Collectively, this should boost domestic gas demand by 17bn cubic metres (1.6bcf/d) during the aforementioned timeframe if other factors remain constant and no changes are applied to the fuel mix at thermal power plants. Historically, power generation accounted for 52% of demand, while residential and industrial demand collectively accounted for the remaining 48% between 2005 and 2016.
Many hope that the new gas field outputs can establish self-sufficiency and drive gas exports.
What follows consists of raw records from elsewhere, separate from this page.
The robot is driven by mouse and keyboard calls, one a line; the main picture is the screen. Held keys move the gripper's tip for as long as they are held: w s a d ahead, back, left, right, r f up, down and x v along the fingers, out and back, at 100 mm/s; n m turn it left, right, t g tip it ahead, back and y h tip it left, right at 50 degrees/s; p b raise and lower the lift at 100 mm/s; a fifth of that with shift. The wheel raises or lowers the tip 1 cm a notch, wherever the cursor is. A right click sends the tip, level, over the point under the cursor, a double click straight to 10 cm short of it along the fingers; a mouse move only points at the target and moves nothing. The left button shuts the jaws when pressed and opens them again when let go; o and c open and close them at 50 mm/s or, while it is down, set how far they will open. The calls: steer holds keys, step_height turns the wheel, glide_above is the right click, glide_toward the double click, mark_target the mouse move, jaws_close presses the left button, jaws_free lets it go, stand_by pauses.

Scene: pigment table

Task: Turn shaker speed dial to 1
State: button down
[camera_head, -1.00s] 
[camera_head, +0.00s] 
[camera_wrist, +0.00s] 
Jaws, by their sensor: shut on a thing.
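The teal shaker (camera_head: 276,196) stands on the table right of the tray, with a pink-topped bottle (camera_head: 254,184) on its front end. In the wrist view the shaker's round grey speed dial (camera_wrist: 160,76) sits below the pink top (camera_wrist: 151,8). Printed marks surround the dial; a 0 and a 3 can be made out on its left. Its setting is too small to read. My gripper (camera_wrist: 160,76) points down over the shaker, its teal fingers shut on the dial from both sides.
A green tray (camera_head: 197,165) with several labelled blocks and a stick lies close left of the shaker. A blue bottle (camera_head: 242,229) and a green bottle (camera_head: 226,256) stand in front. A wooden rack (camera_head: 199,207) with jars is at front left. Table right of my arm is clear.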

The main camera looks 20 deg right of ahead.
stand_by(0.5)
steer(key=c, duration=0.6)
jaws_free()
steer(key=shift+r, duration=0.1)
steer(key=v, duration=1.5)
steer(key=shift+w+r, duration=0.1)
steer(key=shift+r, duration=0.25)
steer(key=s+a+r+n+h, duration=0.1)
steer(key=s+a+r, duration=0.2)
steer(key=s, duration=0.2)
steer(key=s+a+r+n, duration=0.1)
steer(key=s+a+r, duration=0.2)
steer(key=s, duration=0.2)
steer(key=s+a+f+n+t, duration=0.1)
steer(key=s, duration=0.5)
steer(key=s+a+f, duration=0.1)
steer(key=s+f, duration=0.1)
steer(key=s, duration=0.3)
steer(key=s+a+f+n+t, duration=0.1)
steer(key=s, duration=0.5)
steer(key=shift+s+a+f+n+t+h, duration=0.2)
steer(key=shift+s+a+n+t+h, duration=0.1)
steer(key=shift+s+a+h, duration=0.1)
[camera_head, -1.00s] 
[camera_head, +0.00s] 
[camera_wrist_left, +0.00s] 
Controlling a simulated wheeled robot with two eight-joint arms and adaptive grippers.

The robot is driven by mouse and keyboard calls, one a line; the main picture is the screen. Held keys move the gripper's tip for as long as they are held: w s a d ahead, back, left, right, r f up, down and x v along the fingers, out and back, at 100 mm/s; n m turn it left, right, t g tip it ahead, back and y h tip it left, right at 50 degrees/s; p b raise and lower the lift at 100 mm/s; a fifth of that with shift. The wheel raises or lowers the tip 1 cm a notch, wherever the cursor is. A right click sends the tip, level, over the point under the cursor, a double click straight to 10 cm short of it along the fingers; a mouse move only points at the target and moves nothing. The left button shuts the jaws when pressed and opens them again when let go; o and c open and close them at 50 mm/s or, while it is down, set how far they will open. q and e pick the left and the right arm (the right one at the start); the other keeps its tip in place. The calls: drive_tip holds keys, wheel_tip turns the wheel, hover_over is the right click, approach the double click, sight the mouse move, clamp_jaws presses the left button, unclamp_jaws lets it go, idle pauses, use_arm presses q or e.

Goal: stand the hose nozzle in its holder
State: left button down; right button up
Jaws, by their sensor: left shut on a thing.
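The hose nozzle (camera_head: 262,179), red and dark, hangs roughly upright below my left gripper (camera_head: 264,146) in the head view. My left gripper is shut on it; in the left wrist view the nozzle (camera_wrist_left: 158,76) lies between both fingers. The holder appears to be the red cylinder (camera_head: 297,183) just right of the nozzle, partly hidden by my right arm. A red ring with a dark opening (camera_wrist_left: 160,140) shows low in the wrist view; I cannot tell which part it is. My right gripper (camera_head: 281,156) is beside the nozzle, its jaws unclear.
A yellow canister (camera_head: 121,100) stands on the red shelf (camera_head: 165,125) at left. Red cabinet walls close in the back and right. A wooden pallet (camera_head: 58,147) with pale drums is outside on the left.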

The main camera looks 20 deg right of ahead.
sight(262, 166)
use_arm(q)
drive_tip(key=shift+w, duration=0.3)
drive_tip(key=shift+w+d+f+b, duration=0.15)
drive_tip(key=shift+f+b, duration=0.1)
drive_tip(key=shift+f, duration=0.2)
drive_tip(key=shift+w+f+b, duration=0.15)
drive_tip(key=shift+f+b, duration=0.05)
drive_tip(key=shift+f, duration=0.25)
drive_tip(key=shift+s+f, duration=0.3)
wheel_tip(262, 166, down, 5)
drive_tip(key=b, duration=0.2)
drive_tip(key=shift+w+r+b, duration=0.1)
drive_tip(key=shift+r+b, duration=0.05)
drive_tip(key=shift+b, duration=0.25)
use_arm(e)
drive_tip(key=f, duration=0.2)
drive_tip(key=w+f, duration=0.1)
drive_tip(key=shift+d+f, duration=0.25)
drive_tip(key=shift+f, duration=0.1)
However, after assessing Egypt’s natural gas market CI Capital expects that Egypt will remain a net gas importer in the foreseeable future, despite output from mega fields picking up in 2017/18, adding 53bn cubic metres (5.1bcf/d) at peak, making up around 116% of 2015 production.
CI Capital’s report concludes that there will be no room for exports due to various reasons, such as a high increase in local demand of 5.3% from 2016 to 2021, and the fact that the heavy fuel oil (HFO) use in power plants rose due to the gas undersupply to 25% of fuel consumed for electricity generation in FY15/16 from 15.3% in FY11/12 and is likely to be substituted for improved generation efficiency and cost saving. Suboptimal exploration means that new field output has to compensate the dwindling output from existing gas fields. As Egypt pays late dues to IOCs ($3.5bn in Dec 2016), exploration capex should be reinstated and this may mean improved supply, but not over 2017-19.
According the report, major gas field discoveries—adding 53bn cubic meters at peak—will reduce import needs, from 13.3% of domestic demand this year, down to 7.6% and 0.9%, in 2018 and 2019, respectively.
However, the report concludes that Egypt is unlikely to export in the foreseeable future or achieve self-sufficiency, as domestic demand has grown substantially since major new fields were announced. Production from existing fields depleted at a 2011-15 annual growth rates of 7.1% on the back of suboptimal exploration activity.